Meg Ryan e la passione per lo yoga, la meditazione e l’India
Lei ha praticato yoga e meditazione, andando anche in India. È stato un modo per lasciarsi alle spalle la maschera hollywoodiana?
«È un po’ di anni che non ci vado, in India. Oggi sono serena e in pace con il mio passato. Gli anni della celebrità sono solo un periodo, per quanto meraviglioso. Ora considero questo un lavoro e non più uno stile di vita come prima. E so di essere fortunata: mi fa piacere se qualcuno mi riconosce e mi ferma per strada, anche in posti remoti del mondo. La ritengo una forma di affetto, nonostante siano degli sconosciuti».
Questo è il suo secondo film da regista ed è dedicato a Nora Ephron, autrice delle sue commedie di maggior successo. Si sente una sua allieva?
«Mi sono ispirata a lei che, 30 anni fa, è stata una pioniera tra le registe donne e riusciva a trasformare la scrittura e il mestiere in quel piacere puro che comunicava anche agli altri. Se oggi anch’io ho diretto un film, e spero di continuare a farlo, è perché donne come lei hanno fatto fare passi avanti a tutte».
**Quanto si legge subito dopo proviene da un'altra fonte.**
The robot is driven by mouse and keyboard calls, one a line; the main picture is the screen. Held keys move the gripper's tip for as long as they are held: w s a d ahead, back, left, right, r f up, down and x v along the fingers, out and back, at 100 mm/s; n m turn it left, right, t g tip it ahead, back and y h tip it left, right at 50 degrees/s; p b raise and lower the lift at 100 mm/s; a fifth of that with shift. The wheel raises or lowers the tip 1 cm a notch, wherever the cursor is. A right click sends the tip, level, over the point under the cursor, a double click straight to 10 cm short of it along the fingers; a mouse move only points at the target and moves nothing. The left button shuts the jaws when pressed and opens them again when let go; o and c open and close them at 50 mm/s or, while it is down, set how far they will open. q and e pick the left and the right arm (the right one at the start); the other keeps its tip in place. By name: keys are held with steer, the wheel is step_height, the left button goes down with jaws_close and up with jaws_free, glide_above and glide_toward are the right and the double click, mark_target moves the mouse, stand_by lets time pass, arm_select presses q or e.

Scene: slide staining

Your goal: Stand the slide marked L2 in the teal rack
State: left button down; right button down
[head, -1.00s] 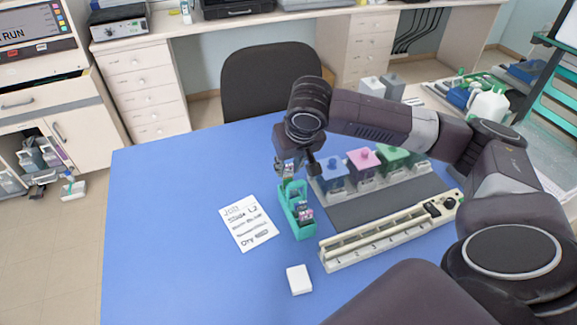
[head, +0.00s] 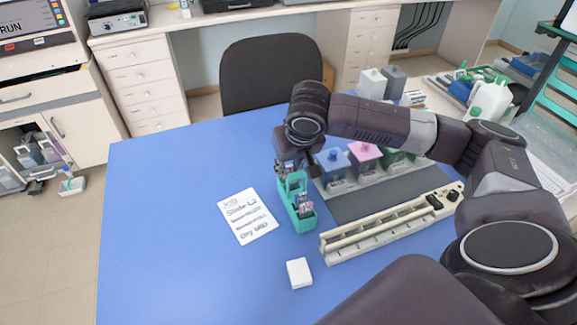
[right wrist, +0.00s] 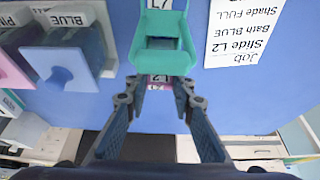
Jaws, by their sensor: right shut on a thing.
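The teal rack (head: 303,222) stands on the blue table, and its end and handle show in the right wrist view (right wrist: 160,62). My right gripper (head: 290,168) is at the rack's far end, fingers pointing down. In the right wrist view the gripper (right wrist: 158,98) is shut on the slide marked L2 (right wrist: 157,79), whose label shows between the fingers just past the rack's teal end. The slide's lower part is hidden, so I cannot tell whether it is seated. Another slide, apparently marked L7 (right wrist: 160,4), stands at the rack's other end. My left gripper is not in view.
A job card (head: 248,217) lies left of the rack, and a white block (head: 299,273) in front. Blue (head: 334,168) and pink (head: 364,157) baths stand to the right, behind a long cream-coloured holder (head: 385,229). The table's left side is clear.

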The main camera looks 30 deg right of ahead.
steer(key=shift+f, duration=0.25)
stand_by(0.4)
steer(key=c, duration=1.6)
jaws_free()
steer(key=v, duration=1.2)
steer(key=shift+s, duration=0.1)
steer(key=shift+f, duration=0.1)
Da attrice quali sono i film di cui va più fiera?
«Oltre alle commedie di Norah, ricordo con orgoglio Amarsi di Luis Mandoki, e l’ho visto passare spesso in tv. Ogni titolo in realtà è legato a un periodo della mia vita, mi ha fatto crescere, ha portato amicizie e consapevolezza».
Meg Ryan e quell’orgasmo famoso
Cosa ricorda della celebre scena dell’orgasmo in Harry ti presento Sally?
«Che l’avevamo provata molte volte! Mio figlio una volta mi ha chiamata da New York, un po’ imbarazzato, perché era entrato al Katz’s Deli, dov’era stata girata la scena: hanno messo i cartelli e pure una freccia che indica il tavolino dove io e Billy eravamo seduti. Ammesso che sia proprio lo stesso…».
Prova mai nostalgia?
«La gente è spaventata dall’idea di invecchiare, a me invece non fa paura: ora amo quest’età e ci sto bene. Con gli anni ho ottenuto una grande conquista: dico quello che penso senza preoccuparmi del giudizio altrui».